Here, in Icarus today...
http://arxiv.org/abs/1312.6554
Abstract
Thank you for the link, getting to Uranus with a flight time of 6 years is a good deal indeed.
Herra Janhunen have a firm interest in space sails (solar wind electric / photonic solar) and have published such studies previously.
I can't find it with the search engine, but I'm sure someone posted a link to a document where the extended missions of Cassini toward Jupiter and Uranus were detailed. In particular, the trajectories and delta-V calculations were relatively clear.
If anyone has this document in mind, please don't hesitate to share.
BTW, is the actual possibilty for Cassini to escape the saturnian system seriously considered, on only noted for the beauty of utopic opportunities ?
https://drive.google.com/file/d/0B1_AV2wkDaDYbHV0U1RQQ1NSWGc/edit
Cassini Saturn-escape trajectories to Jupiter, Uranus, and Neptune
Okutsu et al
Fly-bys were not considered a viable alternative to orbital science at Saturn, IIRC. Especially since the flight time was 26 and 41 years to Uranus and Neptune.
Thank you very much for your prompt reply. The paper I had in mind was another one, but this one contains a lot of valuable information.

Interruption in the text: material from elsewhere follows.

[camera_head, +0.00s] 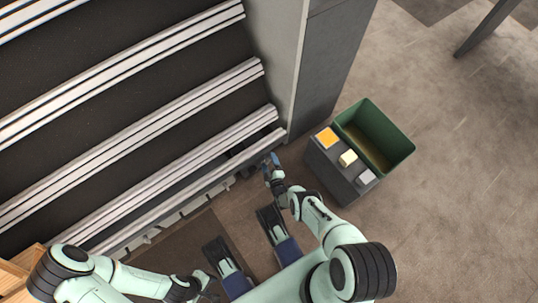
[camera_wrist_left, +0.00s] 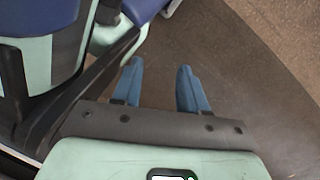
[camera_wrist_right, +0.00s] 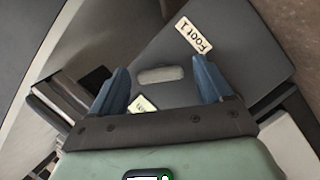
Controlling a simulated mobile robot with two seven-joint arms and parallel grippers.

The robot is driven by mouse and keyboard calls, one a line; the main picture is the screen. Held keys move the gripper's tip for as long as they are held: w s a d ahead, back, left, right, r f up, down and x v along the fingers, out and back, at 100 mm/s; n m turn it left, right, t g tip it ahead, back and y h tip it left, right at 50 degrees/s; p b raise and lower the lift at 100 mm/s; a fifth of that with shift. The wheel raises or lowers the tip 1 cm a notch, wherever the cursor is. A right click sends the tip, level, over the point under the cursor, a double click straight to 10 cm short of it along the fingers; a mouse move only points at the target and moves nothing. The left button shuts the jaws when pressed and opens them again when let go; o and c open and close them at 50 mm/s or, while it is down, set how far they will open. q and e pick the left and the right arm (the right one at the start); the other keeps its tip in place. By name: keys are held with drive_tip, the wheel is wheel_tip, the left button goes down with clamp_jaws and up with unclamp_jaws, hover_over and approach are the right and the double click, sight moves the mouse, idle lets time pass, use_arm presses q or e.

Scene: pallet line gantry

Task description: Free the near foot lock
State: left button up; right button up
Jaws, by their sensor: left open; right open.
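A dark grey plate labelled "Foot 1" (camera_wrist_right: 225,50) shows in the right wrist view, with a pale slot in its middle. A second small label (camera_wrist_right: 142,105) lies below the slot, partly hidden by my gripper. My right gripper (camera_wrist_right: 160,80) is open, its blue fingers on either side of the slot in the picture. I cannot tell whether they touch the plate. In the head view my right gripper (camera_head: 271,164) is beside the end of the lowest rail. My left gripper (camera_wrist_left: 157,88) is open and empty above the floor; it also shows in the head view (camera_head: 207,281).
Several pale rails (camera_head: 180,165) cross the dark surface at left. A grey column (camera_head: 310,60) stands beyond their ends. A grey box (camera_head: 330,180) with orange, cream and grey blocks on top adjoins a green bin (camera_head: 399,160). Open floor (camera_head: 460,210) lies at right.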

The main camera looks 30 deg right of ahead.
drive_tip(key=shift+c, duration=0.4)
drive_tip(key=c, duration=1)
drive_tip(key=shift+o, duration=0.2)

I guess it was this one: http://arc.aiaa.org/doi/abs/10.2514/1.42893 (but I can't access the full PDF).
What was the main issue with the long flight time ? The decrease of RTG efficiency that would prevent the instrument from working properly ?
I seem to remember part of the issue/trade-off (and a easy decisive no) was the cost of keeping flight ops staff and DSN tracking time available to the mission for such a lengthy period.